◆ **Material**
========

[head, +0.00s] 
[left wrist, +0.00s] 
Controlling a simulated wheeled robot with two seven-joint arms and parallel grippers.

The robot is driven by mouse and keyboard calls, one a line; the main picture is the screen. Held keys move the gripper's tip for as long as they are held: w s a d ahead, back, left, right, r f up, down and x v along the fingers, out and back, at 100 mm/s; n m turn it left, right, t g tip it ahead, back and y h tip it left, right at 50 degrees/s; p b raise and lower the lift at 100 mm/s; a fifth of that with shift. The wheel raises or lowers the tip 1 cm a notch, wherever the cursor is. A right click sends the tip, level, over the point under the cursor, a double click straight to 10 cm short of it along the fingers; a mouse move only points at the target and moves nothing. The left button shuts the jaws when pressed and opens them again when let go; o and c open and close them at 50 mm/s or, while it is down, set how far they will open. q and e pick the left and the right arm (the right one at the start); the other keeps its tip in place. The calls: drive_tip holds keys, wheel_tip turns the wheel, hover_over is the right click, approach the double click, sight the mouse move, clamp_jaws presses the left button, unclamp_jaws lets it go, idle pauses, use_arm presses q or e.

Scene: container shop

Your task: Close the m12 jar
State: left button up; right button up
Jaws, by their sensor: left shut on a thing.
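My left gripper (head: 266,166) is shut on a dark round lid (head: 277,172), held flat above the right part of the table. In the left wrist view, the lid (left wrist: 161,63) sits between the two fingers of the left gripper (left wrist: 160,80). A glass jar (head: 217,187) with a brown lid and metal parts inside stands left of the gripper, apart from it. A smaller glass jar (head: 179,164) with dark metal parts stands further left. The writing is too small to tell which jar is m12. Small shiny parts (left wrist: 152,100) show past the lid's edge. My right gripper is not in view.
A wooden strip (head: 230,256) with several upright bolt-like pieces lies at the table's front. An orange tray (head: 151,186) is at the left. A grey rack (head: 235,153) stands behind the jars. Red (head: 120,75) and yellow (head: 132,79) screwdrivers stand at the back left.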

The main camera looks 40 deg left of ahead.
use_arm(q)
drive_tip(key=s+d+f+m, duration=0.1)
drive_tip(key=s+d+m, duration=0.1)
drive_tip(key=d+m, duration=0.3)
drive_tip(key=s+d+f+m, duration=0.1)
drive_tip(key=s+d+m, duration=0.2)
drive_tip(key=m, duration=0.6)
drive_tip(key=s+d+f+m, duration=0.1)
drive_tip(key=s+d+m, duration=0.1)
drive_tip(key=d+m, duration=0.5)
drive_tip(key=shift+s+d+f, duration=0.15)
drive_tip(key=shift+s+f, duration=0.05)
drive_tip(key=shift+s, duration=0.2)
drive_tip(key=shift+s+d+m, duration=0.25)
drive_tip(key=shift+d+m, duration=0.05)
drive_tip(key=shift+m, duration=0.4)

========

The line with "Your task: Close the m12 jar" marks the start and the line with "State: left button up; right button up" marks the end; transcribe every line in that stretch, unchanged.

◆ **Answer to this exercise**
Your task: Close the m12 jar
State: left button up; right button up

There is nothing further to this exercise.